Me revoici Edwood, la demoiselle de vos curs. Et si, enfin, je faisais mon coming out en vous avouant que depuis le début je suis une fille. Une fille qui ne jure que par Faye Wong et Sherilyn Fenn, mais bon, une fille quand même. Qui porte des pulls angora roses et des bas résilles. Et qui fait le Time Warp encore une fois. Juste comme ça. Pour le plaisir absolu. Mais vous qui me lisez, vous le savez parfaitement, je ne suis pas une fille. Et j'en suis très vexée. Que vous pensiez cela, pas que je ne le sois pas, pffff, faut suivre alors. Ah, ça y est, je me mets à parler comme une fille sur le web. Je sens une grande crise de smileys aiguë monter en mon sein. C'est atroce, cela grouille de points de suspension, de virgules et de parenthèses à jamais inachevés ou violemment fermées devant tout ce qui aurait pu être. En effet quand on commence par : on s'attend à ce que quelque chose soit annoncé, développé, avoué, donné. Mais non, au mieux les : sont suivis du - qui annonce la parole retranscrite, le dialogue en général. Bref, souvent les deux points prometteurs laissent espérer la naissance de la discussion. Mais non ces deux points ne sont qu'illusions car aussitôt surgit l'infamante parenthèse. Soit fermé ), soit ouverte (. Mais qui ne même à rien dans les deux cas. La parenthèse vient tuer les belles promesse et réduire à néant le discours.
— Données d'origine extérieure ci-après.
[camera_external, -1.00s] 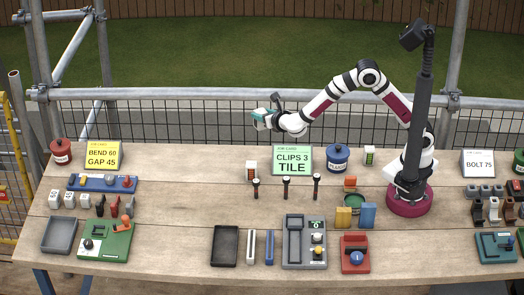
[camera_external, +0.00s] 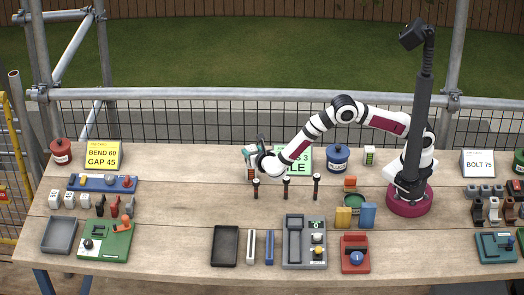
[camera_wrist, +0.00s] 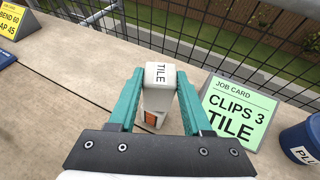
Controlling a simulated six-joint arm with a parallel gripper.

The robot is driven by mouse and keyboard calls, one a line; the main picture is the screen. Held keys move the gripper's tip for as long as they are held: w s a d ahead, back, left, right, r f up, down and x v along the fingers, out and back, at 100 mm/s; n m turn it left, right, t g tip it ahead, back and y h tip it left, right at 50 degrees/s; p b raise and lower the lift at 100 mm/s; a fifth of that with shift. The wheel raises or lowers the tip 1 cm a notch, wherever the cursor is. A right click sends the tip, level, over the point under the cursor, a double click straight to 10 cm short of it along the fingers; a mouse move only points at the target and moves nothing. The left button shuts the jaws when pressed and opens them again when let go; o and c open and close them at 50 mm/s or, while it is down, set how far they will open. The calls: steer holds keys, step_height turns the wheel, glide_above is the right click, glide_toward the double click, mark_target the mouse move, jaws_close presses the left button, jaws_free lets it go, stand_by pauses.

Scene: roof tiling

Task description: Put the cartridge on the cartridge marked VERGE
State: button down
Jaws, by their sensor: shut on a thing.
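My gripper (camera_external: 252,160) is low over the back of the bench, left of the green job card. In the wrist view its teal fingers (camera_wrist: 160,80) are shut on a white cartridge (camera_wrist: 159,98) with TILE on its top. Directly below stands another white block with an orange patch (camera_wrist: 150,117), apparently a second cartridge; its marking is hidden. I cannot tell whether the two touch. A white cartridge with a green patch (camera_external: 370,156) stands further right, its word too small to read.
The green card (camera_wrist: 238,110) reads CLIPS 3 TILE. A blue pot (camera_external: 337,159) stands right of it. Several dark upright tools (camera_external: 286,188) stand in front. A mesh fence runs behind the bench. Bare wood lies to the left of my gripper.

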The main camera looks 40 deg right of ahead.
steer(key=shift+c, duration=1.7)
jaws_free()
Le smiley est la mort du discours, la mort du sentiment, à défaut de la fin du sens. Car Dieu sait que le smiley en détient du sens. Mais Dieu sait aussi que l'on s'en fout de ces générations d'abrutis chroniques qui correspondent par onomatopées, symboles rachitiques et abréviations consternantes. Non, je n'ai pas envie d'aller chercher le sens dans vos discours imbitable, dans votre jargon souvent informatique qui crée un élitisme de bazar, encore moins respectable que l'argot de banlieue. Vous pouvez ramener votre vocabulaire tribal, souvent limité à coller quelques lettres dans le but de représenter je ne sais quelle technologie déjà ringarde, vous pouvez le ramener oui, il ne vaut pas plus qu'un "NTM" ou qu'un "P'tain sa race", autrement plus signifiants et sympathiques au demeurant qu'un "LAN" ou qu'un "MIRC". Mais je m'emporte, tout le monde va dire que j'ai mes "humeurs". Alors pour vous éviter de sombrer dans la misogynie mesquine, forcément mesquine, je file redevenir l'homme que j'étais encore il y a quelques minutes.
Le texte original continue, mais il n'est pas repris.